Je ne pense pas. En 2007, cinq ans après 2002, Jean-Marie Le Pen était au "bout du rouleau". Je ne dis pas que Nicolas Sarkozy n’a pas fait ce qu’il fallait pour récupérer une partie de l’électorat FN mais en réalité toute sa campagne présidentielle, victorieuse, a consisté à pratiquer des appels du pied au centre et à la gauche du centre. On se souvient des « convocations » de Jaures et autres grandes figures de la gauche humaniste, figures tutélaires du "petit garçon au sang mêlé"… Bref, entre les débauchages (Eric Besson), les affichages (Rachida Dati, Rama Yade) et les démarchages (les visites à telles ou telles catégories sociales jusqu’alors ignorées par les candidats de droite), Nicolas Sarkozy a ignoré l’électorat de Jean-Marie Le Pen pour mieux le circonvenir. En 2012, plus il a parlé comme Marine Le Pen moins il a recueilli de voix à la droite de la droite et plus il en a perdu au centre. En 2017 il aura beaucoup de mal à récupérer l’électorat FN tout simplement parce que "l’hypothèque Marine" n’aura pas été levée. Elle pourra apparaître encore comme "une" solution, à défaut d’être "la" solution. Elle aura un avantage considérable sur Nicolas Sarkozy : sa virginité dans l’exercice du pouvoir. Dans une période de profonde rupture entre le corps électoral et les prétendants à la représentation suprême, le principal problème que Sarkozy doit résoudre est celui-là : "faire oublier qu’il a déjà servi ; faire oublier qu’il sera forcément un président d’occasion ; faire croire qu’il est totalement neuf"… Difficile !

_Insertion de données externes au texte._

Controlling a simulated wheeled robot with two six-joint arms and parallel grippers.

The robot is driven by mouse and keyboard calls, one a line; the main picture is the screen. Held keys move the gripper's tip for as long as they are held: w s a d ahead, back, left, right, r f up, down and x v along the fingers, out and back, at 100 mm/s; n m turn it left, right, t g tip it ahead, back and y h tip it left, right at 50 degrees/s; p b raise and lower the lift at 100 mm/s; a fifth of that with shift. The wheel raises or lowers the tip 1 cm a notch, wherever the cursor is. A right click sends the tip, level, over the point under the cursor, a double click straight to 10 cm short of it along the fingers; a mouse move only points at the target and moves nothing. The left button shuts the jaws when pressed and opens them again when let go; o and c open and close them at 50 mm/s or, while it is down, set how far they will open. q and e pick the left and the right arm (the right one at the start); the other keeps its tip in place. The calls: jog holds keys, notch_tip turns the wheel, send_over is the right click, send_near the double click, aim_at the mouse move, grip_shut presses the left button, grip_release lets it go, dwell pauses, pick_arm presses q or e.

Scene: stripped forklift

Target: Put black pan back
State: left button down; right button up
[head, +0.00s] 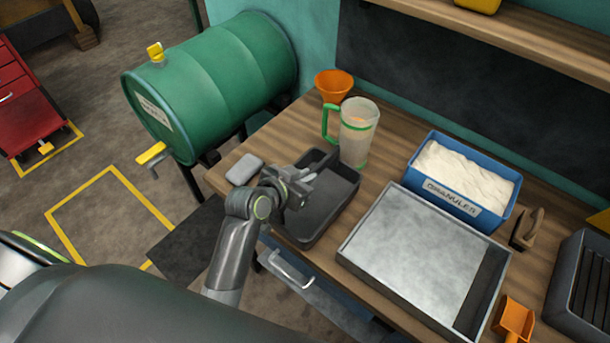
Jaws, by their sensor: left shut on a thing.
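The black pan (333,198) is a rectangular open tray near the front left of the wooden workbench (387,171). It looks empty, though my gripper hides part of its left side. My left gripper (305,182) is at the pan's left side and shut on it, seemingly at the rim. I cannot tell whether the pan rests on the bench or hangs just above it. My right gripper is not in view.
A measuring jug (358,135) with a green handle stands close behind the pan. A grey tray (412,258) and blue granules bin (478,217) are to the right. A grey block (245,169) lies left.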

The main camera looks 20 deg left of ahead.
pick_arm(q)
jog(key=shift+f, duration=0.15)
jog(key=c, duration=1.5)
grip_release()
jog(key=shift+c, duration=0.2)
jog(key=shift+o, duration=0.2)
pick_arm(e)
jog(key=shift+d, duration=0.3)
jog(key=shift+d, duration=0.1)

En développant des idées nouvelles et en avançant des propositions pour tenter de remédier à la situation économique et politique actuelle, Nicolas Sarkozy peut-il par contraste prendre une longueur d'avance et rendre "ringard" les autres leaders de l'opposition ?

Vous répondez à ma dernière remarque… En tous les cas il n’a guère d’autre choix que de tout faire pour donner le sentiment que le modèle 2017 est radicalement différent des modèles 2007 et 2012. Encore une fois le personnage a une complexion et une manière de faire qui le rendent proche de Leopoldo Fregoli, cet acteur italien transformiste, magicien, illusionniste, ventriloque, passé à la postérité pour ses changements de costume très nombreux et très rapides quand il était sur scène. Donc Nicolas Sarkozy peut laisser sur place tous ses poursuivants au sein de la droite par ses démarrages foudroyants en effet. Mais la vraie question n’est pas là. Elle est dans la marche inexorable de la justice, qui avance à son train de sénateur et à son rythme. Le lapin Nicolas Sarkozy peut piquer des points dignes du "Bip-bip" du dessin animé ; la tortue judiciaire risque tout simplement de l’arrêter net en l’obligeant à se garer sur le bas-côté, comme un vulgaire contrevenant en flagrant délit de  "grande vitesse" se faisant arrêter par une patrouille de pandores. Et là il ne sera plus question de "ringards" ou de "has been"… Il y aura ceux qui ne seront pas mis en examen d’un côté et celui qui le sera de l’autre… Celui qui aura été renvoyé au tribunal et les autres… On conviendra que la question de savoir qui aura ringardisé qui, dans ce cas-là, deviendra quelque peu accessoire.